-
Interesting that Streetview reconnaissance is being monitored. I wonder how many of our searches have been flagged up?
Is it though?
I'm not sure that's how they caught them. Things usually work the other way round, they identify the people through other means (the article reads that they were identified a while ago and have been on a watch list since) and then focus on what they've been looking at.
When they find the browsing history (either by getting the ISP to give them the logs of what they've been viewing or, by the sounds of it, just looking at the browsing history on the iPad in question) they can sift through what is there and work out what was naughty.

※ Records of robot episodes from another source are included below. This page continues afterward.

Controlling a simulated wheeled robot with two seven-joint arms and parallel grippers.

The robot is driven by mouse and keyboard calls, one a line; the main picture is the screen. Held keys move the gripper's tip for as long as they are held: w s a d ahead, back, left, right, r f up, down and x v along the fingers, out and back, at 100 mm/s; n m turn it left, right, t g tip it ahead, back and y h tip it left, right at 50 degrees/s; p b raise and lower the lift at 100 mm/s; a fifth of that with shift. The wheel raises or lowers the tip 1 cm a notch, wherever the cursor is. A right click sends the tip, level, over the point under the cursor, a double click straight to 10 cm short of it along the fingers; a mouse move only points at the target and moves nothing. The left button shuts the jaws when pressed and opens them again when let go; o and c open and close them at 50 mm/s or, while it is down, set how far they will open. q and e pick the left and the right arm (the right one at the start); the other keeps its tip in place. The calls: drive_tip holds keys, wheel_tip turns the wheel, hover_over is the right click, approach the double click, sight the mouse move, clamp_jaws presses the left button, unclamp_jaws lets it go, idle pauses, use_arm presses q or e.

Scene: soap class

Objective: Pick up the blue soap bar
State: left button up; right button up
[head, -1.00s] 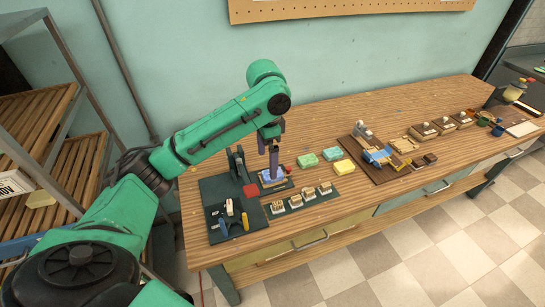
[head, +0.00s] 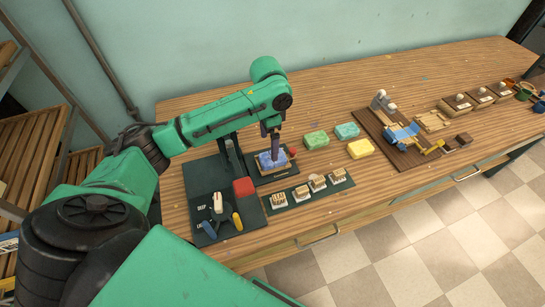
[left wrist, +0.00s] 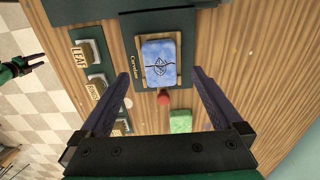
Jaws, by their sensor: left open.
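The blue soap bar (head: 266,163) lies in a light wooden cradle on a dark mat at the left part of the bench. In the left wrist view the soap (left wrist: 160,62) shows a dark carved line pattern on its top. My left gripper (head: 271,145) is above the soap and points down. In the left wrist view its two fingers (left wrist: 161,74) are spread, one on each side of the soap, with nothing between them; their height over it is hard to tell. A small dark claw at the left edge of that view, apparently my right gripper (left wrist: 22,67), is far off over the floor.
Green (head: 316,139), teal (head: 347,131) and yellow (head: 360,149) soap bars lie to the right. A red block (head: 243,187) and a row of stamps (head: 310,190) are close in front. A dark upright press (head: 231,155) stands just left. Bare bench lies behind.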

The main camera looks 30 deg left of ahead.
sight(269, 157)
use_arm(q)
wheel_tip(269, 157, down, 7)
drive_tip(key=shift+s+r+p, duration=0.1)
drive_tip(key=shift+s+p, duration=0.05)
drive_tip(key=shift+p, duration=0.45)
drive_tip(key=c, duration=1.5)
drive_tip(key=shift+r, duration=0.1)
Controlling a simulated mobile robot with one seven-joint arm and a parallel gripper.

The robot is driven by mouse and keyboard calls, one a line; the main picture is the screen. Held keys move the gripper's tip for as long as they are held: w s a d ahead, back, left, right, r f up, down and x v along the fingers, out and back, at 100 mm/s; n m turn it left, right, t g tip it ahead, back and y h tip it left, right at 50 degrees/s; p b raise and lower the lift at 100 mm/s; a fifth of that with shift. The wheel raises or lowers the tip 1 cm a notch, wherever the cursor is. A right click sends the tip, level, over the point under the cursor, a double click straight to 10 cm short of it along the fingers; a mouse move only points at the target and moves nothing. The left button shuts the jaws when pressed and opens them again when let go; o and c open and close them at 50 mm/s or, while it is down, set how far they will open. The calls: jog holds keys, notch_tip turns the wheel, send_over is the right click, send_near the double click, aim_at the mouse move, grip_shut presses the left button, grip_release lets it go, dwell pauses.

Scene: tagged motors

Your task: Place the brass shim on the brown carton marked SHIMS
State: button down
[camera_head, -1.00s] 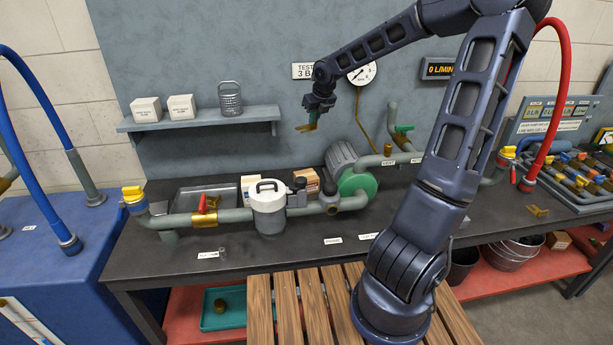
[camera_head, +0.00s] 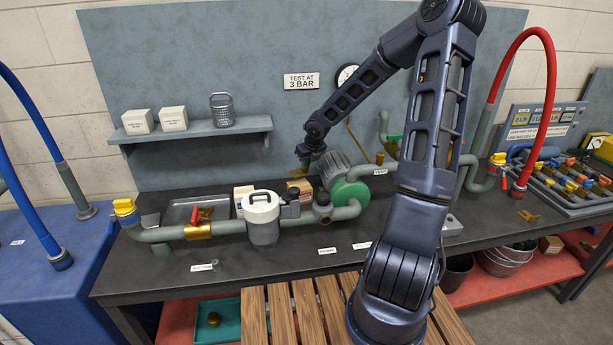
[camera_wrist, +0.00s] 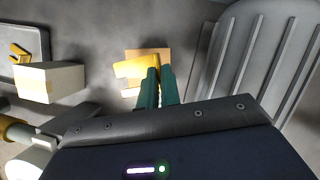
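My gripper (camera_wrist: 158,88) is shut on the brass shim (camera_wrist: 135,68), a bright yellow-gold piece sticking out to the left of the green fingertips. In the wrist view the shim overlaps the brown carton (camera_wrist: 150,53), covering part of its top. I cannot tell whether the shim touches it. In the head view my gripper (camera_head: 308,160) is just above the brown carton (camera_head: 300,187), which sits on the dark bench behind the pipework. The carton's marking is not readable.
A finned grey motor (camera_wrist: 275,60) stands close on the right; its green end (camera_head: 351,192) shows in the head view. A white carton (camera_wrist: 50,82) is to the left. A white-lidded canister (camera_head: 262,205) and pipes stand in front. A shelf (camera_head: 195,131) is up on the left.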

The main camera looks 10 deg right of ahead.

There simply aren't the resources to see who is looking at what on Google Streetview and determine whether it is for malicious purposes or not.
I suppose if the intelligence was that a specific building or person in a building was going to be targeted they could try and work out who had been looking at Streetview of that place, but that's a lot of false positive needles in a big haystack.
Interesting that Streetview reconnaissance is being monitored. I wonder how many of our searches have been flagged up?
http://www.theguardian.com/uk-news/2016/jan/18/terror-plot-kill-police-officer-soldier-london-foiled-court-told
Altman said: “He had made the searches on Google streetview. What this amounted to was hostile reconnaissance – the researching of potential targets – but from the safety – or so he thought – of his iPad.”